Without the pictures, please reproduce only the lines from the one with "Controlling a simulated" through the one with "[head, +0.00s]", both included.
═══ Given records
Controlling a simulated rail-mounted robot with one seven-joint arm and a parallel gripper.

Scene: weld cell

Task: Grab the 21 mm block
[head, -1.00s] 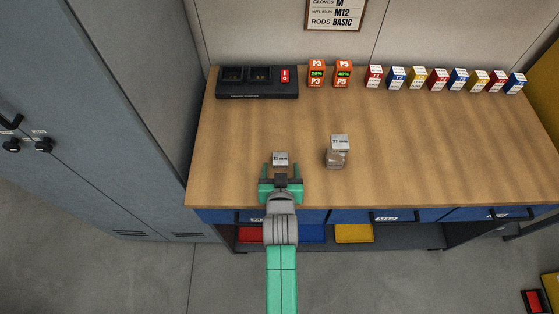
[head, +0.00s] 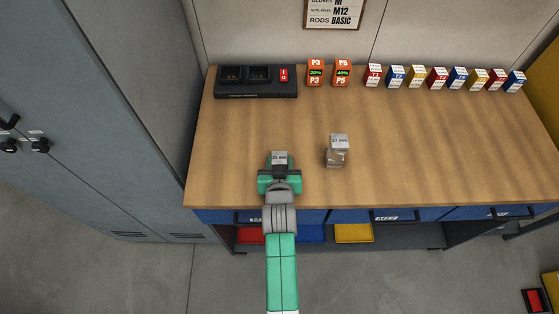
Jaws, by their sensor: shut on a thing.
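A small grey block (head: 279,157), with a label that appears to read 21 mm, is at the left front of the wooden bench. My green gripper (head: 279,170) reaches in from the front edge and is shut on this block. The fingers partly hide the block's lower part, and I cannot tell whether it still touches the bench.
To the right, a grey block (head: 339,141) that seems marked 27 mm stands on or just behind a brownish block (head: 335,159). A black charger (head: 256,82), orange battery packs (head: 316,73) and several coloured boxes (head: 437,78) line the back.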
══════
═══ Given records
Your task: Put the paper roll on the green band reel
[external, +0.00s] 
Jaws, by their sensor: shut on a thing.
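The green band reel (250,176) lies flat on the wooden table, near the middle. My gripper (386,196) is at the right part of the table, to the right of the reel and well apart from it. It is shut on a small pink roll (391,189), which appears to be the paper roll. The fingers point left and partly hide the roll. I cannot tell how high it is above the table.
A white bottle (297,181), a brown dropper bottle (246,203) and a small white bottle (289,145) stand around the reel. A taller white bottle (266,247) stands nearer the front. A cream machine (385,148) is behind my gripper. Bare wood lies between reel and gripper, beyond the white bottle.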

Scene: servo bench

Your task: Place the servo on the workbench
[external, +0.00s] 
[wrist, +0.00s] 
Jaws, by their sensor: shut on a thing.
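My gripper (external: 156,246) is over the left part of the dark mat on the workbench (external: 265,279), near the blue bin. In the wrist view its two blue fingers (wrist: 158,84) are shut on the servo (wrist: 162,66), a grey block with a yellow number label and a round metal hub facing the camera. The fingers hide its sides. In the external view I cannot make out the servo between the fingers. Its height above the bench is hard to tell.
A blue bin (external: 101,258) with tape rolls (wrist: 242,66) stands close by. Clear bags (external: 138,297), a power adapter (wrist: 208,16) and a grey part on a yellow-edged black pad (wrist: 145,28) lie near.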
══════
• **Result**:
Controlling a simulated rail-mounted robot with one seven-joint arm and a parallel gripper.

Scene: weld cell

Task: Grab the 21 mm block
[head, -1.00s] 
[head, +0.00s] 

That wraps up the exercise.